I was literally wondering what the hell was going on... applied updates to some servers then came back and saw there were some remaining!

MR4D · on Jan 15, 2023

Early on in the days of OS X (perhaps the first 10 years or so), Apple made a good habit of focusing on one particular subsystem for massive changes, and then tended to only make smaller scale changes across the rest of the OS. I wonder sometimes if that would be too hard to replicate as a Linux OS vender. Seems like the approach worked well and it could again.

smoldesu · on Jan 15, 2023

That's kinda how Linux operates, just without a project manager. A good example is the audio subsystem Linux had 2 or 3 years ago - pretty bad, dropped Bluetooth connections all the time and broke on newer systems. So, the community came together and wrote PipeWire to fix these problems. The end-result is uncharacteristically impressive, in my opinion.

Still though, the last thing I want the Linux community to do is drop everything to focus on $SOMETHING. The people using Linux are a diverse audience with many different use-cases, and naturally not all of them want another MacOS to babysit.

MR4D · on Jan 15, 2023

My point is more that distributions don’t have to update everything in a release - they can focus their energy on certain new things rather than everything.

secondcoming · on Jan 15, 2023

I'm not sure what's going on here. Does it only apply to `apt upgrade` or also to `apt update`? Is it possible that my local dev environment uses different packages to our CI build system?

warystarship · on Jan 15, 2023

I'm running ubuntu 22.04 as my daily driver and managed to get held-back updates to run using "sudo aptitude safe-upgrade". Right or wrong move?
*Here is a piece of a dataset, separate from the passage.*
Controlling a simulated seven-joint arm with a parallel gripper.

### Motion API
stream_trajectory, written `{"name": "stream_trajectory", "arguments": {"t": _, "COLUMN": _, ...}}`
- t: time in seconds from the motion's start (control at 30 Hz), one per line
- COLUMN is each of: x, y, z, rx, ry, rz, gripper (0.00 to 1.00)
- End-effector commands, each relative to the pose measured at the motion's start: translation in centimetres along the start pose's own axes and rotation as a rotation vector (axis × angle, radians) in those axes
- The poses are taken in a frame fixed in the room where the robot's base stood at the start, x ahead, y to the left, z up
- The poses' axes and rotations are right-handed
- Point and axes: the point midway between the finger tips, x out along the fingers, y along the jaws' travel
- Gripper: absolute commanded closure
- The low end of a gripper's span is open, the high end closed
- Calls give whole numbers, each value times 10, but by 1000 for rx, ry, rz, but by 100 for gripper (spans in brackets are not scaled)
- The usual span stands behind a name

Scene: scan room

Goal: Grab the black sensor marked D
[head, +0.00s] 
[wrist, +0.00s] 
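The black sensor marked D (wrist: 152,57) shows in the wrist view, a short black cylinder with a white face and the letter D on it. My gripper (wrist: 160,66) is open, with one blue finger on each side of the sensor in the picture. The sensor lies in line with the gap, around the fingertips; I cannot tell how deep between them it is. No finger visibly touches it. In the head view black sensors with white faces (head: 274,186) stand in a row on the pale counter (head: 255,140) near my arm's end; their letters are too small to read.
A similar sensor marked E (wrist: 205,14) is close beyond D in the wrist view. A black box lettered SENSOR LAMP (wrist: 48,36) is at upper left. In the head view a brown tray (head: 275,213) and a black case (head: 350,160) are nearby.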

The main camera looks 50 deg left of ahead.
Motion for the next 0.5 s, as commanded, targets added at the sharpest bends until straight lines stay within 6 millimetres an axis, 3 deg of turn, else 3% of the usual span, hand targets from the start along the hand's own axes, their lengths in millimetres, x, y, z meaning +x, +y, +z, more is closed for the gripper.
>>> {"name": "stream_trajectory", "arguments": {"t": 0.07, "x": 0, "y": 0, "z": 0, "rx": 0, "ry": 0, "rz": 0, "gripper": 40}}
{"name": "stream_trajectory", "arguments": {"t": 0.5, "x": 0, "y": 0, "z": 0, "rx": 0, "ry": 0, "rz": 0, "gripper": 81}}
baggy_trough · on Jan 15, 2023

It is highly annoying that one can have beta servers with out of sync updates compared to production servers.

markstos · on Jan 15, 2023

It sounds like the issues are avoided if you only apply the security updates.

throwawaaarrgh · on Jan 15, 2023

The wonderful world of corporate OSS. Your needs come second to the company. Remember, kids: if you're not paying for it, you're the product.